I’m keen to get the bugfixes you mention upstreamed. Some of my colleagues have had a look at your git repo and tell me that some of the bugfixes lack testcases but should otherwise be ok to upstream. It also sounds like you have working MIPS-IV support. If this is the case then I’m keen to get that upstreamed as well since it will go some way towards properly supporting the older ISA’s (MIPS-II and MIPS-III in particular) in use by some Linux distro’s, OpenBSD, etc.
Some have test cases, but the lack is the main reason why I haven’t pushed them upstreamed yet. We have to demo our platform to DARPA in early January, so my current priority is getting it working enough for the demo code to build, even if that requires some quite embarrassing hacks. After that deadline is passed, I intend to tidy up the code and separate out all of the generic-MIPS parts from the parts specific to our CPU.
We do have MIPS IV working, as our base processor (BERI, which we’ve almost finished the paperwork required to open source and should be pushing our very soon) is a MIPS IV implementation. I’ve not poked at MIPS III, but I now have a Loongson 2F to play with, so I may have a poke at some point.
This would have been easier if a more systematic approach had been taken to the instruction definitions, starting with an ISA reference and defining them, along with their minimum version, and then working on patterns once the assembler was working.
Maybe our codegen folks can comment on this. Review and refactoring of code is good. Especially if it makes it easier and cleaner to extend going forward.
Yes, all patches are reviewed either before or after commit. A wider review of the backend would be a sensible thing to do at some point in the near future. However, I have to balance the desirability of a perfect design and implementation with impracticality of achieving it and the business needs of our company.
Some design decisions, such as the way 64-bit registers are treated as 64-bit registers with 32-bit subregisters rather than as registers capable of containing 64-bit or 32-bit subvalues have complicated things a lot. Some of this is simplified, but I still find I have to duplicate patterns or add some hacky code because SelectionDAG decides that something should be an i32 and then it’s regarded as a different register to something that takes an i64.
Guilty. Ideas on making it better?
Lots of things look like they’re work-arounds for TableGen or SelectionDAG limitations, but don’t document in the code what these limitations are.
Yes, TableGen needs to be reworked. Who is going to do it?
I will therefore need to work this around existing schedules and deadlines without disrupting them. At the moment, my aim is to free up developer-time from style issues in patches. The time saved in this area is likely to be significant since our team is split between three/four timezones and as a result discussions about patches can take multiple days.
I’m also keen to hear specific criticisms from outside our team. Could you elaborate on the issues you mention?
There are almost no comments in the code. Things like the expansion of JALR rely on some magic and some documentation would be very helpful.
Guilty, guilty, guilty. It is getting better under Daniel’s benevolent gaze, but much of the existing code is under commented.

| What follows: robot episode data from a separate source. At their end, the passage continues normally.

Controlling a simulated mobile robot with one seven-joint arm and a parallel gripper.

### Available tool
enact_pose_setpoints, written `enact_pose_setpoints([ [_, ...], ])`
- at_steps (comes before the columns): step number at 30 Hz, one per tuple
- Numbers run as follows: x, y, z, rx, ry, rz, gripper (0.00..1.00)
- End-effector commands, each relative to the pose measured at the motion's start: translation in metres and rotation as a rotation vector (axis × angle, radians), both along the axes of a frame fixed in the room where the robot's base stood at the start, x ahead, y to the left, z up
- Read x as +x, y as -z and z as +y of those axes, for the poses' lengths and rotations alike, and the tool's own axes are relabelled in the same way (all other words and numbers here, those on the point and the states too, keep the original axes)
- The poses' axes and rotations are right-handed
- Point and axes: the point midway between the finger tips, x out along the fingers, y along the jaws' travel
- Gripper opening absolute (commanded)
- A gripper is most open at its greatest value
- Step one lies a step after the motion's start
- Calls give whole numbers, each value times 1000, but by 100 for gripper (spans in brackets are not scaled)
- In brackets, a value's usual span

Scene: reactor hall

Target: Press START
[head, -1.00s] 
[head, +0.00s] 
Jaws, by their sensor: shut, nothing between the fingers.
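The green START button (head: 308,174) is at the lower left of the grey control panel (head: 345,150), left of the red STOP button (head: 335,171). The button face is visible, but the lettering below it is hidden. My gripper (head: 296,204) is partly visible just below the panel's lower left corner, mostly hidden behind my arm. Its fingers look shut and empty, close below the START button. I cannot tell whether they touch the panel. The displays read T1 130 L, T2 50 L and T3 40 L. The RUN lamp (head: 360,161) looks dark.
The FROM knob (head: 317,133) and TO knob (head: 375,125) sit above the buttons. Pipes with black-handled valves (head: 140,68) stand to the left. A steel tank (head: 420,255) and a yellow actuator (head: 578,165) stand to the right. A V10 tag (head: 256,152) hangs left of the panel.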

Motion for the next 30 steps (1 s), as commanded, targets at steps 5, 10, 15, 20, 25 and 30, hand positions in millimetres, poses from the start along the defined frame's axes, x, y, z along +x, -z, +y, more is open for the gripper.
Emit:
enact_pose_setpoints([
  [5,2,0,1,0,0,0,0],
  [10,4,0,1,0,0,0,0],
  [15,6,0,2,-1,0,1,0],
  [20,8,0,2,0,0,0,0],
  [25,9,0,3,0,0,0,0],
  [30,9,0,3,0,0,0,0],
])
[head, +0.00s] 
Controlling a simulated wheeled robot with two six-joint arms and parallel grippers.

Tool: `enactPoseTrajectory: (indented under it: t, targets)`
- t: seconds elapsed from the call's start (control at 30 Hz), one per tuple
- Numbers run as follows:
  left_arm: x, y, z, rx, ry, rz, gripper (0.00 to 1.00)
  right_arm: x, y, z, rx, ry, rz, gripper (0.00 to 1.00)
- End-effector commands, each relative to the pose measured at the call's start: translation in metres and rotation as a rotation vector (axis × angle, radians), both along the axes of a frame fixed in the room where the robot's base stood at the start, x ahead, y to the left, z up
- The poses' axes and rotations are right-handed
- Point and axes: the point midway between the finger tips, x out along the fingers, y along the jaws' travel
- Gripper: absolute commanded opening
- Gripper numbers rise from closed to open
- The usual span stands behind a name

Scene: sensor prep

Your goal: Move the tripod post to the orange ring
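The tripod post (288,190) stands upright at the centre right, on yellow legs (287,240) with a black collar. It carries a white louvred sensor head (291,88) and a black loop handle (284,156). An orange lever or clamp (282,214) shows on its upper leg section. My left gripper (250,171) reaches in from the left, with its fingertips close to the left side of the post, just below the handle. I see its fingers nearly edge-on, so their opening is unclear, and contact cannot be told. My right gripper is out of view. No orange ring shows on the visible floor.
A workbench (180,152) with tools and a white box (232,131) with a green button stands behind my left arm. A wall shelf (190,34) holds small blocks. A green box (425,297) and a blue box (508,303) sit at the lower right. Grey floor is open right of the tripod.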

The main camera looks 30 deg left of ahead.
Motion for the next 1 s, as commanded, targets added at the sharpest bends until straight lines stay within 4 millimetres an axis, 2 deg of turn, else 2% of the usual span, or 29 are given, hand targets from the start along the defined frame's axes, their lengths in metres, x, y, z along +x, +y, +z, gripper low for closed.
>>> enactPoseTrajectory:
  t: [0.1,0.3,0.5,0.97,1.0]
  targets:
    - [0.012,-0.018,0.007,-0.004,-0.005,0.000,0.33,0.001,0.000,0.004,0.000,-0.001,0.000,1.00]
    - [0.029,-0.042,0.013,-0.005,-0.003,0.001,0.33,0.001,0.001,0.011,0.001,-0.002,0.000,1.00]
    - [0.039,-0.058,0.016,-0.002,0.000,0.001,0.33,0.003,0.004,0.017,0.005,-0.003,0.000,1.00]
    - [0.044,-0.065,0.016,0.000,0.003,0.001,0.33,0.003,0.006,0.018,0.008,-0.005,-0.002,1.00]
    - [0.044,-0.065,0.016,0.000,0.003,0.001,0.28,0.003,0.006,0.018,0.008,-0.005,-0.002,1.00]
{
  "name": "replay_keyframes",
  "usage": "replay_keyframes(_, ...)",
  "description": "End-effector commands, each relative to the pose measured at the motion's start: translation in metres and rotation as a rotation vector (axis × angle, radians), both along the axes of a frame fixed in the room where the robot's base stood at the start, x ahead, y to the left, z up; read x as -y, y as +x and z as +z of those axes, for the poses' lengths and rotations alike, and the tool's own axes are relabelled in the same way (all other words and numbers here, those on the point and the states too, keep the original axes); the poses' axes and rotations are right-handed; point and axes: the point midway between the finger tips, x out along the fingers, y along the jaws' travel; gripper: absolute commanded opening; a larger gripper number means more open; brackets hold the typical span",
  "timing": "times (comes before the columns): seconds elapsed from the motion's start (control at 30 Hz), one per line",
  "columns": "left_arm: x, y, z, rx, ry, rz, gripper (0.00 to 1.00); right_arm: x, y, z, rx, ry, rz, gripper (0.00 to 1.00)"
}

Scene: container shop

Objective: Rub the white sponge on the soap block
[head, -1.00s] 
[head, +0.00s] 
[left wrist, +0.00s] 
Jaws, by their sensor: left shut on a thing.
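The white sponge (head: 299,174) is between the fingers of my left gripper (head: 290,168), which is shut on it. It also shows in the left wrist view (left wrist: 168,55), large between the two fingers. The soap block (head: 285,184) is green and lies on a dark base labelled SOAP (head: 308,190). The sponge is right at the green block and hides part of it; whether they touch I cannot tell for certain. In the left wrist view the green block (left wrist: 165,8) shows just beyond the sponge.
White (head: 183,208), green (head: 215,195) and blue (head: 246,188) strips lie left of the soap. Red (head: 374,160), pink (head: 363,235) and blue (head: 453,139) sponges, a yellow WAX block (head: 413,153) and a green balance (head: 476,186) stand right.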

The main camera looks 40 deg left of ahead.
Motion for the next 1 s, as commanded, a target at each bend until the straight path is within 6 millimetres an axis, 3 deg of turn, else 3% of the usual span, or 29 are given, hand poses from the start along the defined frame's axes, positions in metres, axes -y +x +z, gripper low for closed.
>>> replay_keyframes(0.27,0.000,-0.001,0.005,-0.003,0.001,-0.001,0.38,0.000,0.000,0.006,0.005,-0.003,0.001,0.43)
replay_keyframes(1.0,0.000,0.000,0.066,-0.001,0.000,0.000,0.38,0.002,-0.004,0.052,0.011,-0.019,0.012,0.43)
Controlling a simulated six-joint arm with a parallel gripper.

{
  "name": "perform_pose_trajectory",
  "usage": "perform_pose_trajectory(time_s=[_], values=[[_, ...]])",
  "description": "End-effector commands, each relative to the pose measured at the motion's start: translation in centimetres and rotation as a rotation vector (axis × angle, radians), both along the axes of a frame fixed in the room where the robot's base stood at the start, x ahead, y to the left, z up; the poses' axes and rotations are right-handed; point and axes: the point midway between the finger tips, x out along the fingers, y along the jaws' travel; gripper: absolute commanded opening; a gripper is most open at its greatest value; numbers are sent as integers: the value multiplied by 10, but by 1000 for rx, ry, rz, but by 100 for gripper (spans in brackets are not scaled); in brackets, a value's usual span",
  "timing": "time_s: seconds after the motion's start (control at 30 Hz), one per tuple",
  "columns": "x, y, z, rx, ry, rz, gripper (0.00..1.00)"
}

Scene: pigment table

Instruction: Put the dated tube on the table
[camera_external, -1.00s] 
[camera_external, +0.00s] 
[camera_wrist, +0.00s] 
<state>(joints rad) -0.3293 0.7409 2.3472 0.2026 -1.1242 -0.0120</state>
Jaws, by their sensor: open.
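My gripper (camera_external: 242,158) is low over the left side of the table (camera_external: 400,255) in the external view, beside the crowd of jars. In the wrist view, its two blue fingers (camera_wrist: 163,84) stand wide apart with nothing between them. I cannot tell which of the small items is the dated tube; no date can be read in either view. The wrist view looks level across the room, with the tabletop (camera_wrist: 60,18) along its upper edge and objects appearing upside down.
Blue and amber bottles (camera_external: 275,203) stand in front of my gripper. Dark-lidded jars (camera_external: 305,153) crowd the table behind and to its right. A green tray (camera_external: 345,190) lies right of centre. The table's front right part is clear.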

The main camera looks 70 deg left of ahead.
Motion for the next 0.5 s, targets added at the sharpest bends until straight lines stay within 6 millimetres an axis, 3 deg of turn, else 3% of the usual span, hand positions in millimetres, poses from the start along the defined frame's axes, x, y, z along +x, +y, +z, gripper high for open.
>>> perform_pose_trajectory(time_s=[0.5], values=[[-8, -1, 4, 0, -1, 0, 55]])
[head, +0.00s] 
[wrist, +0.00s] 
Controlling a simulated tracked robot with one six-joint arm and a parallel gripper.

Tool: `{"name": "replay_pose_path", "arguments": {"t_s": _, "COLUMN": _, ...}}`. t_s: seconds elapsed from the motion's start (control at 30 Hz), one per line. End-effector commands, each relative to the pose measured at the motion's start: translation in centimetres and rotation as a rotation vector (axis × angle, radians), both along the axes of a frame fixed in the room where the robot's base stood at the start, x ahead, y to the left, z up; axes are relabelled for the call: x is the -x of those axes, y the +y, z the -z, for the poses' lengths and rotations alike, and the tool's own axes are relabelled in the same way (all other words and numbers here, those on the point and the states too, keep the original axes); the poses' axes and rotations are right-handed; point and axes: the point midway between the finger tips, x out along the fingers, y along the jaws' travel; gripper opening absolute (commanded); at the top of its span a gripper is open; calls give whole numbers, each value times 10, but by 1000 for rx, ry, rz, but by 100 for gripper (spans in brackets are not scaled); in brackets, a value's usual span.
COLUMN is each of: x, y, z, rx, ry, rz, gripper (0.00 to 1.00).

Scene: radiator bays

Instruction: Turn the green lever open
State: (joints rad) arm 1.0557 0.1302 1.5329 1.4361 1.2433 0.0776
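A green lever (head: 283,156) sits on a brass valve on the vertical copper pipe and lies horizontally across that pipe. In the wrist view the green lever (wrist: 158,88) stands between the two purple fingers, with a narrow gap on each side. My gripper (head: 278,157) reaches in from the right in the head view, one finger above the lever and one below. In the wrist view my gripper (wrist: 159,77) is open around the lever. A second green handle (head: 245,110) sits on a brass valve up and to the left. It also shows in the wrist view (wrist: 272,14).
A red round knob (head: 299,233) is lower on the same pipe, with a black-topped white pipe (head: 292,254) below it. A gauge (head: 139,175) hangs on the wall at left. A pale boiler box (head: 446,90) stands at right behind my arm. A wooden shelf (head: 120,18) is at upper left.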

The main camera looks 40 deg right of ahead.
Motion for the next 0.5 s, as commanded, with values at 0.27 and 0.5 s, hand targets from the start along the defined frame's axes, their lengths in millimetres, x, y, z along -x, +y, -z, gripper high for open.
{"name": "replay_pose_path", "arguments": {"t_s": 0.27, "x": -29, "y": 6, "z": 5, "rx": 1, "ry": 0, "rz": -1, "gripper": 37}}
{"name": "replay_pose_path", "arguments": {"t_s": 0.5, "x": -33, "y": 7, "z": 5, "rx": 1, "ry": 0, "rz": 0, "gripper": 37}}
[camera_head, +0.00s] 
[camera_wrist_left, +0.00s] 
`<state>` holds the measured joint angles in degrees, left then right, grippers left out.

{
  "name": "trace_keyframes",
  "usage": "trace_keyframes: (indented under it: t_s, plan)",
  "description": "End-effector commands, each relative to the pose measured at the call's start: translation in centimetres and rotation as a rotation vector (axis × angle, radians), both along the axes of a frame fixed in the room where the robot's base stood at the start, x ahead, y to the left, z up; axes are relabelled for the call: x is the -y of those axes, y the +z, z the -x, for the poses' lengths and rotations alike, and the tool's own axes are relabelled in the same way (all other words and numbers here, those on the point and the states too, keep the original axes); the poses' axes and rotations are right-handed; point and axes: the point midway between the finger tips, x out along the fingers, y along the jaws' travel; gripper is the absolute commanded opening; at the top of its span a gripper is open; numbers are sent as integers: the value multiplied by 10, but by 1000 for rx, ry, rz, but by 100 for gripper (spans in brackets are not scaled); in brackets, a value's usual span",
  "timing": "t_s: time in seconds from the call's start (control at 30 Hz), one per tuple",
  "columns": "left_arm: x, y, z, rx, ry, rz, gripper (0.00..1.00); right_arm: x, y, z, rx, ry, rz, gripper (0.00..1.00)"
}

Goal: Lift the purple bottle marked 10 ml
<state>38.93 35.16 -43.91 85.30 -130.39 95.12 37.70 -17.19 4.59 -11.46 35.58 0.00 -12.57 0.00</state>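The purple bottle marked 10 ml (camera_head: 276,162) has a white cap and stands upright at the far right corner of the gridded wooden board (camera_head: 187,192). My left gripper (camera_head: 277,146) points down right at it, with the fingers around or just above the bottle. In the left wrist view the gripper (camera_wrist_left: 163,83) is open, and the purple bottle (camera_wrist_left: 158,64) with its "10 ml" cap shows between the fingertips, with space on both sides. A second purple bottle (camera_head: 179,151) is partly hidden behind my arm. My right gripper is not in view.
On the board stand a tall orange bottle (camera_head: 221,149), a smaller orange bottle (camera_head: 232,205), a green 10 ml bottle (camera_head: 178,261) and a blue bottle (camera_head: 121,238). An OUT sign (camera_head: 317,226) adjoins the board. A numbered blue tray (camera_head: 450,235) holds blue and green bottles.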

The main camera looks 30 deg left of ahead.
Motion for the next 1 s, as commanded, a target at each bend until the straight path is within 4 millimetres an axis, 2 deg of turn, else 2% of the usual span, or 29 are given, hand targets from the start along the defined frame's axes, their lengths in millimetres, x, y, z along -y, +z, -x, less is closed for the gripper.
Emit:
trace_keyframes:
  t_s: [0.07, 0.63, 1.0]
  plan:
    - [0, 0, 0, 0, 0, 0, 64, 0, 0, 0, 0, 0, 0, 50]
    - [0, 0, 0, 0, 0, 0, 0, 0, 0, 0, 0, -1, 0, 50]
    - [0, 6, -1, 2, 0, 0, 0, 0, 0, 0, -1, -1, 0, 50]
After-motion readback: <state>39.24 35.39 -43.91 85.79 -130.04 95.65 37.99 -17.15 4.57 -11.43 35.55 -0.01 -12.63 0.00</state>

There have been some very odd implementation choices, for example deciding to special-case hardware register 29, when it is actually less code to support all 31 hardware registers.
There are loads of test cases for [d]la with immediate arguments, but [d]la is almost always used with a symbol as the argument and this case wasn’t working.
No effort has been made over the course of development to ensure that we get the same output via the assembler as we do via direct object code emission. This is a very simple and obvious sanity check, but the back end can’t consume its own output, which means that bugs are very easy to slip in.
This is partially because the base AsmParser along with its autogenerated code did not fit the Mips models of macros and register types. This has been complicated by the desire of the llvm for us to not have llc (integrated assembler) direct object tests. The insistence has been to test it with llvm-mc (standalone assembler) which as you pointed out sadly lags behind the integrated assembler.
Do we stop development of a product that can be used (integrated assembler) in order to rebuild the standalone assembler? This is a business decision. I think your project required some expediency as does ours. In the long or medium run we need both, but initially we needed something that works or else you could not have used it in the first place.